An overwhelming sadness has settled over the fairgrounds this year as volunteers set up for Country Fest.
This is the first year without long-time volunteer Tom Cameron, well-known for the many hours he put into the Maple Ridge-Pitt Meadows agricultural festival and the Maple Ridge-Pitt Meadows Christmas Hamper Society.
Cameron, 74, died of leukemia in December last year.
“There’s all kinds of things he just took care of. Like the things on the grounds and the bleachers and the insurance and the dumpsters and all that kind of stuff,” said Lorraine Bates, manager of Maple Ridge-Pitt Meadows Country Fest.
“So I’m having to learn a new trade almost,” she chuckled mournfully, adding that Cameron kept a lot of his ideas and skills in his head.
“He gave it such a good fight and he believed he could lick it and he believed in miracles.
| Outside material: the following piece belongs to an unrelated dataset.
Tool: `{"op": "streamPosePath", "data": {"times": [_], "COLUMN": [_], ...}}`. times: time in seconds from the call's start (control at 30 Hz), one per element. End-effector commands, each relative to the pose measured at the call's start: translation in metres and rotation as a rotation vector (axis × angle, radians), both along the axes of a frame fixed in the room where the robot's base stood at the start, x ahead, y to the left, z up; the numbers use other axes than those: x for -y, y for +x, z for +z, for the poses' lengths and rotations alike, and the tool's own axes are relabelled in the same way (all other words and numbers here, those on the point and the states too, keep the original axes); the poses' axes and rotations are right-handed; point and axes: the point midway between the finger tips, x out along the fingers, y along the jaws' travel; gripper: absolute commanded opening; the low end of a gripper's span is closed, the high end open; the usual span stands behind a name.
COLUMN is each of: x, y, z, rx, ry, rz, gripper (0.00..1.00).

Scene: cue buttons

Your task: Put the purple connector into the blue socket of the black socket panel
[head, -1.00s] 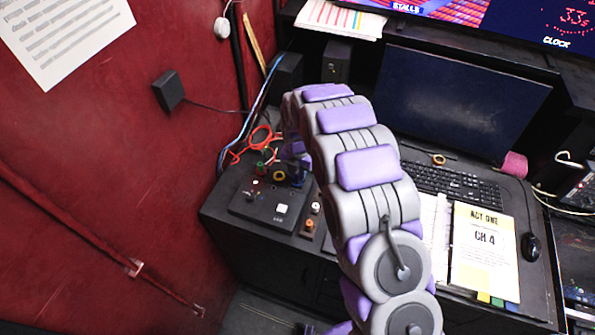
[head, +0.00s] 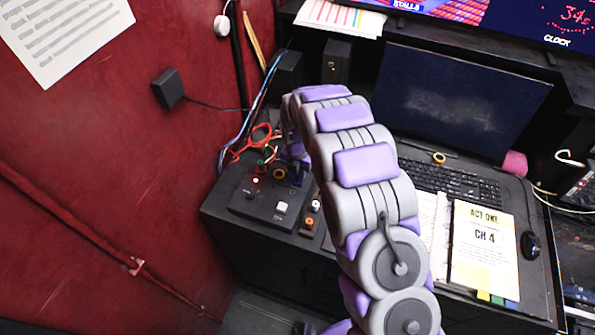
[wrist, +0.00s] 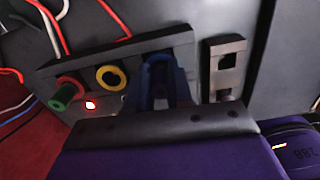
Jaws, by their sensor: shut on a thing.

You can’t ask a man with that much passion to empty his head because he is dying,” said Bates.
She said some things have fallen through the cracks, but the volunteer team has stepped up to resolve those issues before the fair this weekend.
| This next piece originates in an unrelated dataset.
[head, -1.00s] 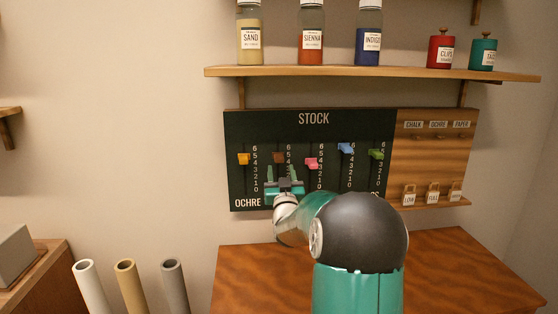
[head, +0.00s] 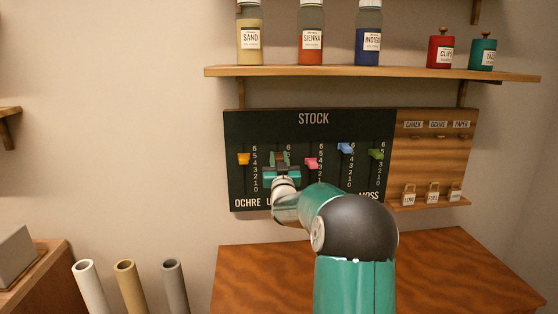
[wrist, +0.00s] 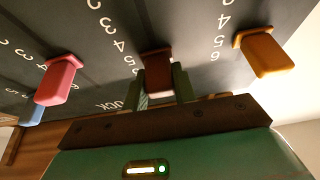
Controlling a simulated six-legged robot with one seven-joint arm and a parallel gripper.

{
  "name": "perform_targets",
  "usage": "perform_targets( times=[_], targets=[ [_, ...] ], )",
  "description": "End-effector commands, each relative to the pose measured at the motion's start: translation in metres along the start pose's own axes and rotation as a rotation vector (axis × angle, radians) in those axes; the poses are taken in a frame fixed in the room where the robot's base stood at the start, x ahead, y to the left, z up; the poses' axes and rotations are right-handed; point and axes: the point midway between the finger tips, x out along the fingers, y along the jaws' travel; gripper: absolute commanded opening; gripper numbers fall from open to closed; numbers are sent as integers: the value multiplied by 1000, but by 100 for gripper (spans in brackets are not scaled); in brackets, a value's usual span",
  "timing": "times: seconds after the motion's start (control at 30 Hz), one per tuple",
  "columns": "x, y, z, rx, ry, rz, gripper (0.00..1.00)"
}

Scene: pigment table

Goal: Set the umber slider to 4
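The brown slider knob (head: 279,157) is in the second column of the dark STOCK board (head: 345,125), above a label of which only a "U" shows. It is high in its slot, near the 5; the exact mark is hard to read. My gripper (head: 280,160) is at the board with a finger on each side of the knob. In the wrist view, the brown knob (wrist: 158,72) sits between my green fingers (wrist: 160,88), which appear closed against its sides. My gripper hides the lower part of this slot and most of its label.
The ochre knob (head: 244,158) is just left and the pink knob (head: 312,163) just right of my gripper. The blue knob (head: 346,148) and green knob (head: 376,154) are further right. A shelf (head: 370,72) with jars is above; a wooden table (head: 450,265) is below.

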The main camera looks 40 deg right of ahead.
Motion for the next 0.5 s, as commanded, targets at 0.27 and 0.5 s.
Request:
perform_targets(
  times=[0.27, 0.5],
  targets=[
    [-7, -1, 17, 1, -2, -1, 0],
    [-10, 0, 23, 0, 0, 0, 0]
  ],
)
Bates decided to honour Cameron’s memory this year with a special tribute concert on Sunday.
The country music tribute will take place on the main stage by the mountain ash tree that was planted in his memory at his celebration of life last year.
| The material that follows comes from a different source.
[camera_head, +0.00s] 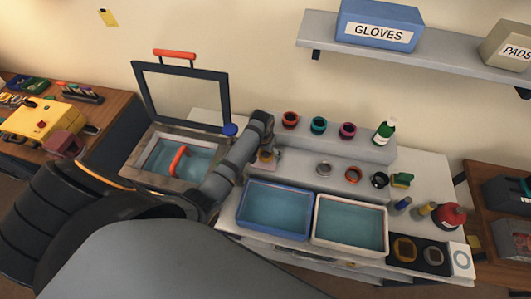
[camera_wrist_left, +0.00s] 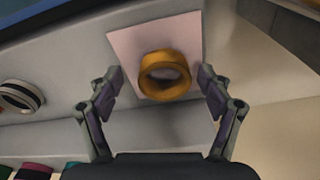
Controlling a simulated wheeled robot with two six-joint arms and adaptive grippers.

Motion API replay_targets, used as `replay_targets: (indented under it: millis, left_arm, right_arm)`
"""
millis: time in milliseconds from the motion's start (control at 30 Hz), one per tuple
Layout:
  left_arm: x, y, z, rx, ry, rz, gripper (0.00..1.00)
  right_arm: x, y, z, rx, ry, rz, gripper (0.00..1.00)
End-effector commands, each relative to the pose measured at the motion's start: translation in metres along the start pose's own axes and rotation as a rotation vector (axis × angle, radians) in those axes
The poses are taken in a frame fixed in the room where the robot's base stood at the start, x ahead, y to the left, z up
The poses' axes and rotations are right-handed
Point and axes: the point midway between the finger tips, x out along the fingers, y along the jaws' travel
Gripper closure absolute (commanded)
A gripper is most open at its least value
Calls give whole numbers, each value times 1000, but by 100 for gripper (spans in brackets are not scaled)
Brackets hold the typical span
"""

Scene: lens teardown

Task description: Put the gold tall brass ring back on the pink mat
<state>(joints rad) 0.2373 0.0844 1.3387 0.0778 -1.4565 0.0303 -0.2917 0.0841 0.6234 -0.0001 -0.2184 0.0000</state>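The gold tall brass ring (camera_wrist_left: 165,88) stands in the left wrist view against the pink mat (camera_wrist_left: 128,45). It overlaps one edge of the mat in that view; I cannot tell whether its whole base is on the mat. My left gripper (camera_wrist_left: 160,80) is open, with one finger on each side of the ring and a gap to both. In the head view my left gripper (camera_head: 267,153) is over the bench beside the blue tub, and the arm hides much of the mat and ring. My right gripper is not in view.
A blue-rimmed tub (camera_head: 275,209) and a white-rimmed tub (camera_head: 350,224) stand in front. An open-lidded basin (camera_head: 152,177) is at left. A silver ring (camera_head: 324,169) and a red ring (camera_head: 353,175) are to the right. A raised shelf (camera_head: 335,142) with coloured rings is behind.

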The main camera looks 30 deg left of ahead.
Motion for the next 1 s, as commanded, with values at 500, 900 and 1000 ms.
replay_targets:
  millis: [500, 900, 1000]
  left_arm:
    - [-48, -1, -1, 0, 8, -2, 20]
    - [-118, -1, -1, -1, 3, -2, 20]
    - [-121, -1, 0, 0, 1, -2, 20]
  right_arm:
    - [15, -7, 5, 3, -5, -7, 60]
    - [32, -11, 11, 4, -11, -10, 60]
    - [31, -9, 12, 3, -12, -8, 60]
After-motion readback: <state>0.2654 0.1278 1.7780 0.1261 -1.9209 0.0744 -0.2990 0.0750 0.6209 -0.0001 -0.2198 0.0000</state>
Pitt Meadows-Maple Ridge-Mission MP Dan Ruimy will start off the tribute with a speech in Cameron’s honour.
Then Cassie Jean will start the show. Jean has opened for Lonestar and Rascal Flatts and has also performed with the Beach Boys. She has headlined at the Northwest Washington State Fair and also performed at the British Columbia Country Music Awards.
Victor Cronley will be taking the stage next followed by Willy Blizzard, a B.C. indie band that has covered Canada from coast to coast.
Willy Blizzard’s lead vocalist and songwriter John Hough has shared the stage with David Rea, Jesse Winchester and Valdy, with performance credits that include the Vancouver Folk Festival, the Mission Folk Festival, the Filberg Festival and the Harrison Festival of the Arts.
The final artist in the tribute will be Canadian singer-songwriter Patsy Thompson. Thompson is influenced by the sounds of Patsy Cline, Bonnie Raitt, KoKo Taylor and Kris Kristofferson. She recently recorded a new song called Joy Ride with the well-known Vancouver rock band The Odds that will be released nationwide.
Cameron had a huge impact on everybody he met in life.
Even the volunteers are having a hard time coming into the office because he is not on the fairgrounds this year. He is not laughing at his desk.
A lot of the volunteers have gravitated to his tree.
“He had such an impact on everybody, from the students in the office right up to the elderly volunteers that we have and the city workers and the dog walkers. There is nobody that he hasn’t impacted,” Bates said, adding that he wasn’t a large man but he filled a room.
And everything that he did came naturally to him, especially when it came to helping children.
“He had this huge heart that melted for every child that he cast his eyes on,” she said.
Bates feels that he would have wanted them to carry on. His own philosophy was ‘get’er done.’
“I feel him here all the time,” she said.
The Country Tribute to Tom will begin at 11:30 a.m. on July 30 at the Canadian Heritage Stage in the middle of the Albion Fairgrounds.
• 11:30 a.m. to 12 p.m. opening speech by Pitt Meadows-Maple Ridge MP Dan Ruimy;
• 12 p.m. to 12:45 p.m. Cassie Jean;
• 1 p.m. to 1:45 p.m. Victor Cronley;
• 2 p.m. to 2:45 p.m. Willy Blizzard;
• 3 p.m. to 3:45 p.m. Patsy Thompson.